Richard M. Daley was first elected mayor of Chicago in a 1989 special election. (Chicago Democrats were unhappy with Mayor Eugene Sawyer, elected by the City Council to succeed Mayor Harold Washington following his death just after he was elected to a second term in 1987.) This followed several unsuccessful mayoral campaigns, most notably the 1983 Democratic Primary1 where he and incumbent Mayor Jane Byrne lost to Washington. He served as Cook County State's Attorney from 1980-89, and was previously an Illinois State Senator from 1973-80.
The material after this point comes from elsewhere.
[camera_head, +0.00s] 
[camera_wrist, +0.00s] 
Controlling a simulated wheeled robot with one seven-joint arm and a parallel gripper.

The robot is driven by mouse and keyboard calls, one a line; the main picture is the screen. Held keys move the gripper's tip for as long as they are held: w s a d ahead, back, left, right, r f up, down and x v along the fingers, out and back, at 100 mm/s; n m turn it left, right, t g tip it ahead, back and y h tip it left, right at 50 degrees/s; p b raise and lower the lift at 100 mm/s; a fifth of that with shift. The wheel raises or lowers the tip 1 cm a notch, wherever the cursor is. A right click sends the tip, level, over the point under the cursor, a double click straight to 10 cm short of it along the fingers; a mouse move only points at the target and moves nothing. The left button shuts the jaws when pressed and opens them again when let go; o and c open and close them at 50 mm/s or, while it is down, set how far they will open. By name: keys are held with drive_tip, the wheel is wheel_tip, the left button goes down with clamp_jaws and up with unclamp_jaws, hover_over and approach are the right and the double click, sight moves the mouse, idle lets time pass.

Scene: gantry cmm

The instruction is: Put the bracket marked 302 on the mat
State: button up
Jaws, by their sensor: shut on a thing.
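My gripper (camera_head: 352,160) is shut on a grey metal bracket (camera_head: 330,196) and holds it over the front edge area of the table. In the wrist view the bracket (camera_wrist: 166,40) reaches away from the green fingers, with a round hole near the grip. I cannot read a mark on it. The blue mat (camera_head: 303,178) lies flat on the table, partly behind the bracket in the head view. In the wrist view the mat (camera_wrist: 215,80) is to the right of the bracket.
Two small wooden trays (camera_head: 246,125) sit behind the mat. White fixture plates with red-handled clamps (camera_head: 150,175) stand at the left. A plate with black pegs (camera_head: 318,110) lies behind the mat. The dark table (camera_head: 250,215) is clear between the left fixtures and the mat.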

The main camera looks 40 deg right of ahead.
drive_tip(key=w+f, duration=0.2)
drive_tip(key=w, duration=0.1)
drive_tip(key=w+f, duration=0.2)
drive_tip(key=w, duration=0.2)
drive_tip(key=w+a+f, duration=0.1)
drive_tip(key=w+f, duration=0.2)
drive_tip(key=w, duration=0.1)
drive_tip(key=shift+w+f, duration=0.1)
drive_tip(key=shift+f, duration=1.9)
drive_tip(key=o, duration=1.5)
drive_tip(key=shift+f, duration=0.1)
One can characterize the current mayor as the "kinder, gentler Mayor Daley". Absent are the public diatribes of his father, which in today's climate would provoke charges of racism or anti-semitism. If he shares those biases (though I doubt he does) he keeps them to himself. He is also far less likely to respond to contentious media questions and political opposition with the fury his father did. Instead, opponents often get an affable but dismissive laugh. This is a confident man, in control of his city. The Democratic Machine is alive and well, if more subtle and refined.

Mayor Daley the Younger has overseen the revitalization of Chicago's downtown and lakefront during his tenure. Some have criticized this as favoring the financially and politically wealthy, but others argue that by focusing on the most visible parts of the city first, it became easier to expand urban renewal to less affluent parts of the city in recent years.

1 The only local election that matters in Chicago. The only exception in recent memory is Alderman Ed Vrdolyak's (D-10th ward) pseudo-independent run (under the "Illinois Solidarity Party" banner) for mayor in 1987's general election. With rare exception, Republicans do not win office.